— BEGIN Task input —
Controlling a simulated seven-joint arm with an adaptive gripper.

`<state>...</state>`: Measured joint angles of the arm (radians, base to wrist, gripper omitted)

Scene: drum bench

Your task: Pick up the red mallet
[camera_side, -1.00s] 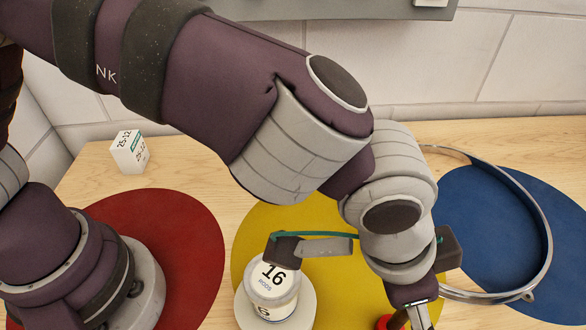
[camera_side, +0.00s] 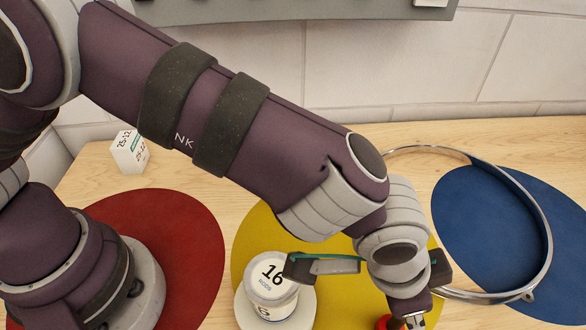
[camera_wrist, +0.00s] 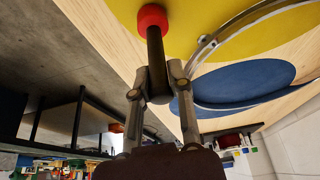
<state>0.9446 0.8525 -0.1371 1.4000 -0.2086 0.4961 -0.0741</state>
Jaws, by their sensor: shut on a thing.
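The red mallet has a red head (camera_wrist: 152,17) and a dark handle (camera_wrist: 155,48). In the wrist view the head lies against the yellow mat at the top, and the handle runs down between the fingers. My gripper (camera_wrist: 157,75) is shut on the handle, below the head. In the side view the red head (camera_side: 388,322) just shows at the bottom edge beside my gripper (camera_side: 415,321), and the rest of the mallet is cut off or hidden. I cannot tell whether the mallet touches the bench.
A white tub marked 16 (camera_side: 270,278) stands on the yellow mat (camera_side: 345,290), left of my wrist. A metal hoop (camera_side: 547,225) lies partly over the blue mat (camera_side: 495,230) at right. A red mat (camera_side: 205,240) and a white box (camera_side: 129,152) are at left.

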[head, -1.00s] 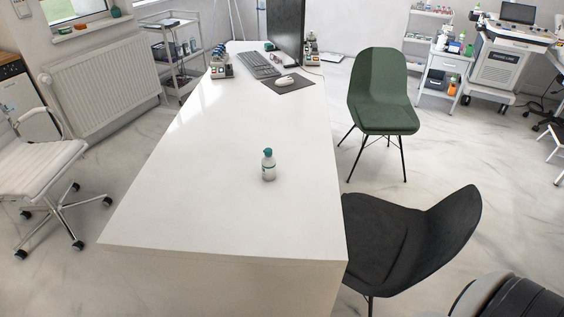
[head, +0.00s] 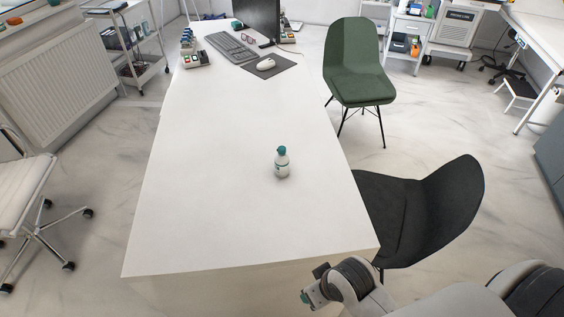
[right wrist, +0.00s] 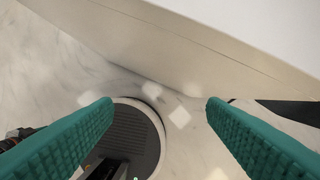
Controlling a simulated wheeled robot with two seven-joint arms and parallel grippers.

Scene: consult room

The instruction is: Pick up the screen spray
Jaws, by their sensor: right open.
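The screen spray (head: 282,164), a small white bottle with a teal cap, stands upright on the white desk (head: 215,190), towards its right edge. My right gripper is hardly visible in the head view, where my right arm (head: 352,284) comes in at the bottom right, below the desk's front edge. In the right wrist view my right gripper (right wrist: 158,105) shows two teal fingers wide apart with nothing between them. The desk's side panel (right wrist: 215,50) is ahead of the fingers. The spray is not in the right wrist view. My left gripper is not in view.
A black chair (head: 420,212) stands close to the desk's right side, near my right arm. A green chair (head: 358,65) is farther back. A keyboard (head: 230,45), mouse (head: 266,63) and monitor (head: 258,18) occupy the desk's far end. The desktop around the spray is clear.

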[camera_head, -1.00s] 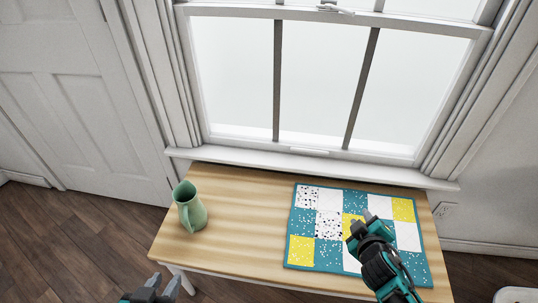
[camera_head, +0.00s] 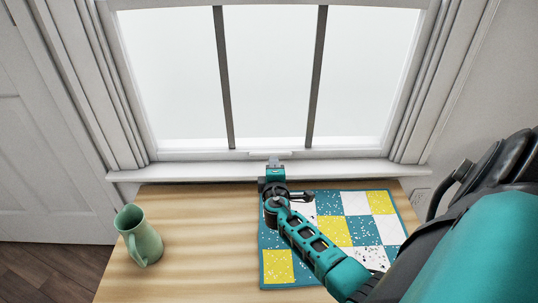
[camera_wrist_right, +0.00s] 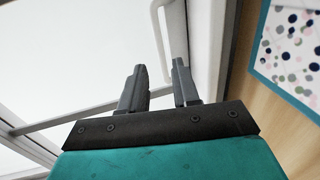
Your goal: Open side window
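The side window (camera_head: 265,80) has a white frame, dark vertical bars and bright panes, and its lower sash looks shut down at the sill. The white sash handle (camera_wrist_right: 160,35) shows in the right wrist view on the bottom rail, just beyond the fingertips and roughly in line with the gap between them. My right gripper (camera_head: 274,158) reaches across the table to the bottom rail in the head view, partly hiding the handle. In the right wrist view its two grey fingers (camera_wrist_right: 159,66) are apart with nothing held between them. My left gripper is not in view.
The wooden table (camera_head: 190,215) stands below the window sill (camera_head: 180,171). A green pitcher (camera_head: 140,240) stands at its left. A checkered quilt (camera_head: 337,230) lies at the right under my right arm. The table between pitcher and quilt is clear.

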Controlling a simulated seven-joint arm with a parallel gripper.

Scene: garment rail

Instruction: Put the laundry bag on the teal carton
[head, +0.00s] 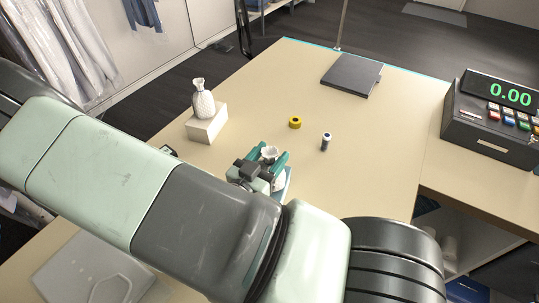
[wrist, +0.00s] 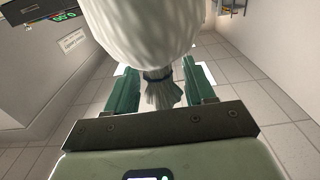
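The white laundry bag (wrist: 140,28), with a dark tie round its neck, fills the top of the wrist view. Its tufted top (head: 269,153) shows in the head view. My gripper (head: 270,160) has its green fingers on either side of the neck. In the wrist view the fingers (wrist: 159,82) stand apart, with narrow gaps beside the neck, so the gripper looks open around it. A pale blue-teal surface (head: 288,183), probably the teal carton, shows beside the bag. My arm hides most of it. I cannot tell whether the bag's base touches it.
A white patterned vase-like object (head: 203,103) stands on a white box (head: 207,124) to the left. A yellow ring (head: 295,122), a small dark-and-white cylinder (head: 326,141) and a dark flat slab (head: 351,75) lie on the table. A cash register (head: 493,118) is at right. The table's middle right is clear.

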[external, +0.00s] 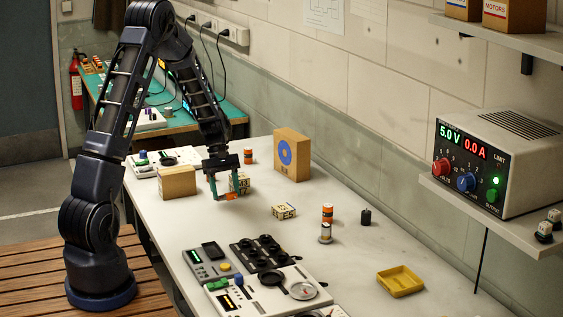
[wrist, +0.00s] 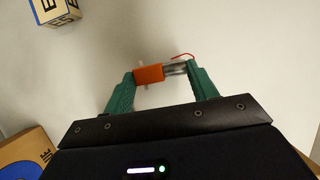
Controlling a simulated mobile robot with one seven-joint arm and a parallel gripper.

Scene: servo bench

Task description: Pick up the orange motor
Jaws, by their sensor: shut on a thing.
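The orange motor (wrist: 149,75) is a small orange cylinder with a silver end and a red wire. It lies sideways between the two green fingers of my gripper (wrist: 160,76) in the wrist view. My gripper is shut on it. In the external view my gripper (external: 222,196) points down over the far part of the white bench, with the orange motor (external: 230,196) at its fingertips. I cannot tell whether the motor touches the bench top.
A box with a blue disc (external: 291,155) stands behind. Another block (external: 284,211) lies to the right. A yellow tray (external: 400,282) sits front right, with clear bench around it.

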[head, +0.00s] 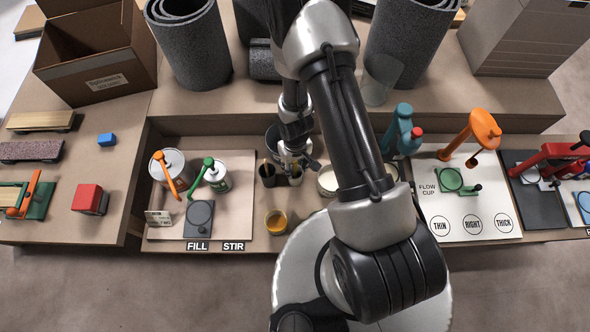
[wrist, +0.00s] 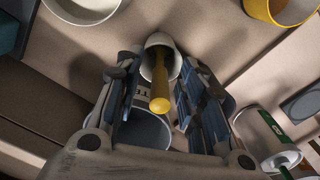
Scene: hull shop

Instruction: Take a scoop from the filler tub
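My gripper (head: 293,160) is low over the middle of the bench, pointing down. In the wrist view my gripper (wrist: 160,100) is open, its two fingers apart on either side of a yellow handle (wrist: 160,90). A gap shows between the handle and each finger. The handle stands up out of a small white cup (wrist: 160,42); what is at its lower end is hidden. A round pale tub (head: 328,181), possibly the filler tub, stands just right of my gripper; its rim also shows in the wrist view (wrist: 88,18).
A dark cup (head: 267,175) with a stick stands left of my gripper. A yellow cup (head: 276,222) is in front, a grey bucket (wrist: 145,128) behind. Cans with orange (head: 168,168) and green (head: 216,176) handles stand left. The flow cup board (head: 465,215) lies right.

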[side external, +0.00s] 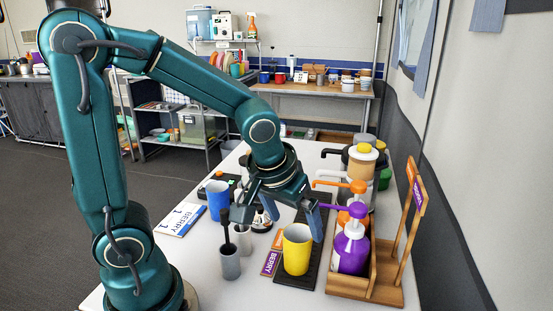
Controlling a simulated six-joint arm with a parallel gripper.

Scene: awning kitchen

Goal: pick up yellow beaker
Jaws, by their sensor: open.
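The yellow beaker (297,251) stands upright on a dark mat (310,258) near the front of the white table. My gripper (272,216) is above and slightly left of the beaker, with its fingers apart. One blue-grey finger (315,220) hangs by the beaker's upper right rim. No object shows between the fingers. I cannot tell whether the right finger touches the beaker or is behind or in front of it.
A wooden rack (370,290) with pump bottles, one purple (351,250), stands close right of the beaker. A blue cup (217,199), a grey cup (230,262) and a white card (180,220) are to the left. A purple label (270,263) lies beside the mat.

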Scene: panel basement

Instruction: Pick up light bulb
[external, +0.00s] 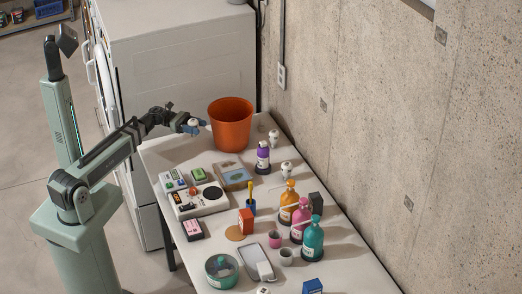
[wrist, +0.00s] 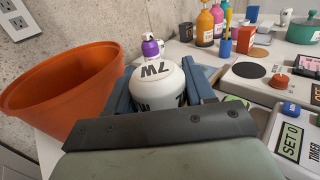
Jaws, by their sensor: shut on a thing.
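The light bulb (wrist: 158,78) is white and rounded, with "7W" printed on it in dark letters. In the wrist view it sits between the two blue fingers of my gripper (wrist: 160,92), which are shut on it from both sides. Its lower part is hidden behind the dark gripper plate. In the external view my gripper (external: 191,127) is at the left end of the table, just left of the orange bucket, with the white bulb (external: 193,121) showing at its tip. The bulb appears held above the tabletop.
The orange bucket (external: 231,125) stands close to my gripper; in the wrist view it fills the left side (wrist: 62,90). A purple-topped bottle (external: 263,157), two small white objects, coloured bottles and a white device (external: 198,200) crowd the table. A concrete wall runs behind.

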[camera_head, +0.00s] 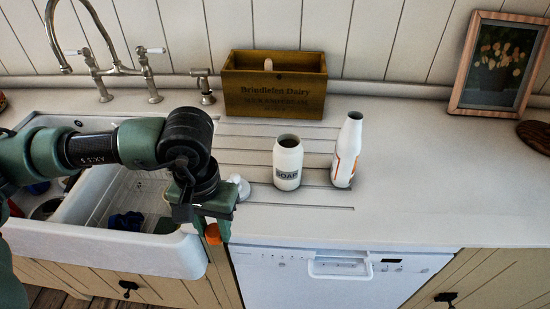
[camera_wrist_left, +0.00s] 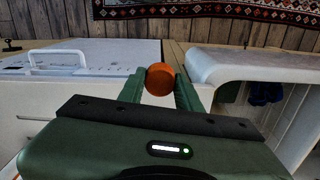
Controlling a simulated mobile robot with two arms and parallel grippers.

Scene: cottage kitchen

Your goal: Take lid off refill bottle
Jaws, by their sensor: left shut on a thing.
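The refill bottle (camera_head: 347,150) is a tall white bottle with orange markings and a narrow neck. It stands upright on the counter in the head view, with no lid visible on its top. My left gripper (camera_head: 211,230) is well to the left of it, pointing down near the counter's front edge by the sink. It is shut on a small round orange lid (camera_head: 212,235). In the left wrist view the orange lid (camera_wrist_left: 160,79) sits between the two green fingers of my left gripper (camera_wrist_left: 160,84). My right gripper is not in view.
A white soap jar (camera_head: 287,163) with an open dark top stands left of the bottle. A small white object (camera_head: 240,187) is beside my gripper. A wooden box (camera_head: 274,85) and a picture frame (camera_head: 499,64) stand behind.

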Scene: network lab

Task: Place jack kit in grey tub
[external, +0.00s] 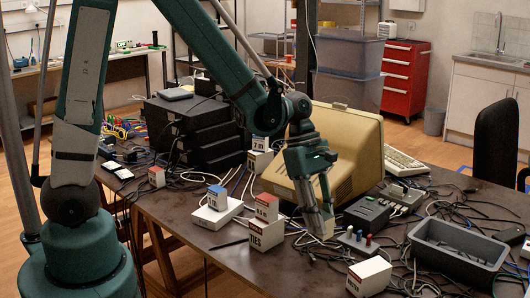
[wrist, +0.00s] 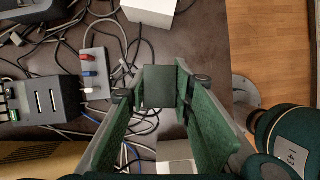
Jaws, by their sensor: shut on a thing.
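My gripper (external: 318,214) points down over the middle of the table, in front of the beige monitor. In the wrist view its green-padded fingers (wrist: 158,92) are shut on a small box with a dark top (wrist: 158,86), which I take as the jack kit. Its label cannot be read, and the fingers hide most of it in the external view. The grey tub (external: 458,248) is open and rectangular, standing at the right of the table, to the right of my gripper. It is out of the wrist view.
A white box (external: 369,276) stands between my gripper and the tub, nearer the front edge. A switch strip (external: 358,240) and a dark device (external: 367,214) lie beside my gripper. A box marked TIES (external: 266,236) stands to the left. Loose cables cover much of the table.

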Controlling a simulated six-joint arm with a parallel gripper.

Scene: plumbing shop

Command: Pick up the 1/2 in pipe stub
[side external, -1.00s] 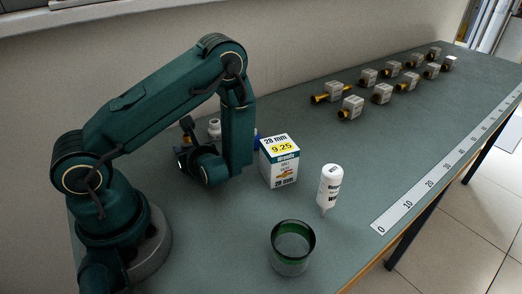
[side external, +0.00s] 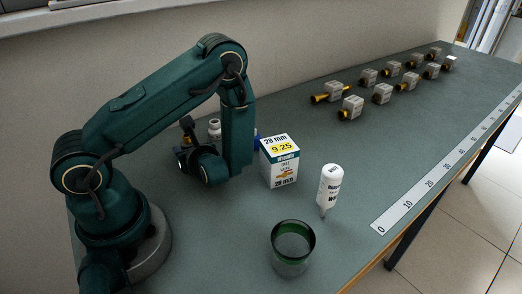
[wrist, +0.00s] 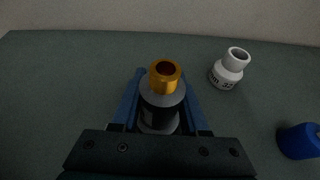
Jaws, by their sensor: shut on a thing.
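A copper-coloured pipe stub (wrist: 166,75) with a grey collar and a dark, unreadable label stands upright between the blue fingers of my gripper (wrist: 163,92) in the wrist view. My gripper is shut on it, and its lower part is partly hidden by the gripper body. In the side view my gripper (side external: 186,152) is low at the back of the bench, left of the white box, and the arm hides much of it. I cannot tell there whether the stub touches the bench.
A white labelled fitting (wrist: 229,69) stands just right of the stub, and a blue piece (wrist: 299,141) lies farther right. A white box (side external: 279,161), a white bottle (side external: 329,187) and a green glass (side external: 292,247) stand nearby. Several tagged brass fittings (side external: 352,107) are at the far end.

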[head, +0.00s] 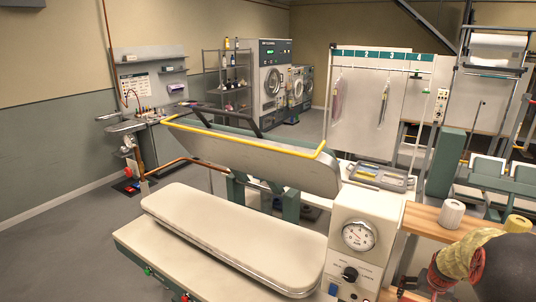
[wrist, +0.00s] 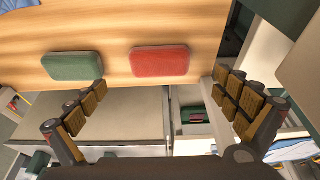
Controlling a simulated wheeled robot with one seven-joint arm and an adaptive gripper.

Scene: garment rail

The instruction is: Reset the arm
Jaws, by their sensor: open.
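My gripper (wrist: 161,84) shows in the wrist view with its two padded fingers spread wide apart, one at each side. Nothing is held between them. A red block (wrist: 160,61) and a green block (wrist: 75,66) with rounded corners lie on a wooden top (wrist: 115,28) beyond the fingers, apart from them. In the head view part of my arm fills the lower right corner, beside the wooden counter (head: 425,215). The fingers cannot be made out clearly there.
A garment press with a padded board (head: 235,232), raised upper plate (head: 255,165) and gauge box (head: 365,235) stands in front. A white roll (head: 452,213) stands on the counter near my arm. A numbered rail (head: 382,55) with bagged garments is behind.

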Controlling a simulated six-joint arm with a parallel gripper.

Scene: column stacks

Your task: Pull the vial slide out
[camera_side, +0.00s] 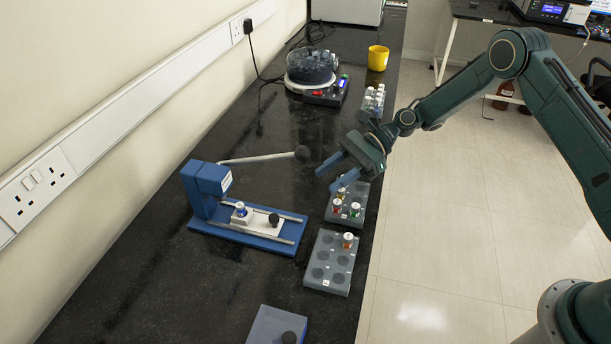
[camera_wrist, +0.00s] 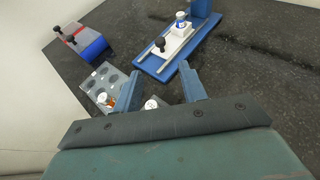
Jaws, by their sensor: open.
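A blue press-like device (camera_side: 208,190) stands on the black bench, with a blue base and two rails. A white slide (camera_side: 256,219) lies on the base between the rails. It carries a vial with a blue band (camera_side: 240,209) at the device's end and a black knob (camera_side: 274,219) at its outer end. The slide (camera_wrist: 178,42), vial (camera_wrist: 181,20) and knob (camera_wrist: 159,44) also show in the wrist view. My gripper (camera_side: 326,179) is open and empty, above and to the right of the device, apart from the knob. In the wrist view its two blue fingers (camera_wrist: 160,88) are spread.
A grey rack with colored vials (camera_side: 347,204) stands below my gripper, and a mostly empty rack (camera_side: 330,262) is nearer. A lever with a dark ball (camera_side: 301,153) extends from the device. A blue-grey box with a black knob (camera_side: 276,326) sits at the front. Behind are a round carousel (camera_side: 311,68) and yellow cup (camera_side: 378,57).

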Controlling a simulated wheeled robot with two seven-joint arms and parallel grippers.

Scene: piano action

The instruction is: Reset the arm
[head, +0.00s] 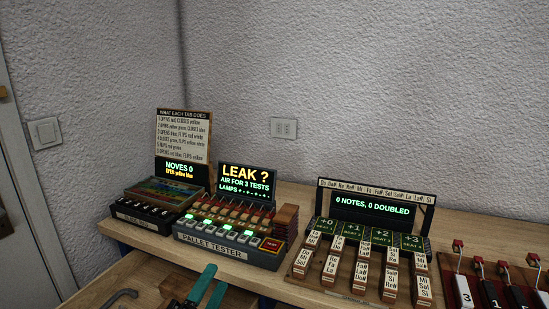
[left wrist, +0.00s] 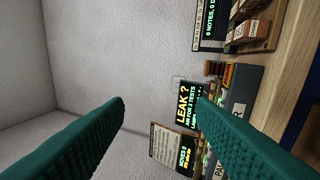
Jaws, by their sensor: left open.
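My left gripper (head: 209,287) shows at the lower edge of the head view, with two teal fingers. It is in front of the pallet tester (head: 226,246). In the left wrist view, the open gripper (left wrist: 162,103) has its two teal fingers wide apart with nothing between them. The tilted picture there shows the wall behind and the LEAK ? display (left wrist: 189,105) near the right fingertip. Most of the left arm is out of the head view. My right gripper is in neither view.
A tab box (head: 150,212) with an instruction board (head: 182,135) stands left of the tester. A seat rack (head: 360,265) with labelled blocks is to the right, and red-topped levers (head: 462,285) are at the far right. A wooden table (head: 300,195) carries them. The wall is behind.

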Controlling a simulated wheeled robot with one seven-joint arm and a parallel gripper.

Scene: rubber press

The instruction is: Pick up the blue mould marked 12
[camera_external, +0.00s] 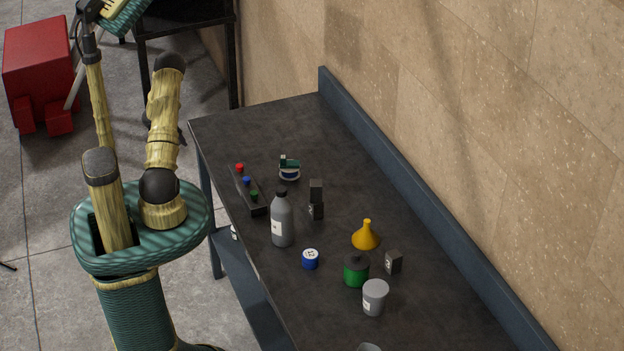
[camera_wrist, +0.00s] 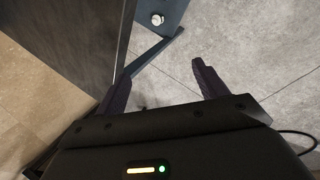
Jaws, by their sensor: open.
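The blue mould (camera_external: 310,260) is a small blue cylinder with a white label on top, too small to read for sure. It stands upright on the dark bench (camera_external: 405,325), to the right of a grey bottle (camera_external: 282,222). My gripper (camera_wrist: 162,86) shows in the wrist view with its two dark fingers apart and nothing between them. It is over the floor beside the bench, away from the mould. The mould is not in the wrist view, and the fingers cannot be made out in the external view.
A strip with coloured knobs (camera_external: 249,190) lies farther left. A raised blue edge (camera_external: 420,198) runs along the wall. The bench's far end is clear.

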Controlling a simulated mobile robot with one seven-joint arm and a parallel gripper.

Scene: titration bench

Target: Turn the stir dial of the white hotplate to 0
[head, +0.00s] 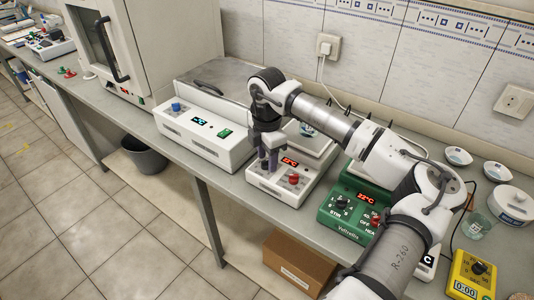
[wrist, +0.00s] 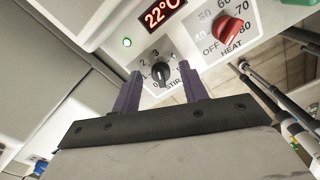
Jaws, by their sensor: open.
— END Task input —
• _Task objective_: For this exercise, gather every line of the data that contains the word "kitchen".

• _Problem solution_:
Scene: awning kitchen
Scene: cottage kitchen

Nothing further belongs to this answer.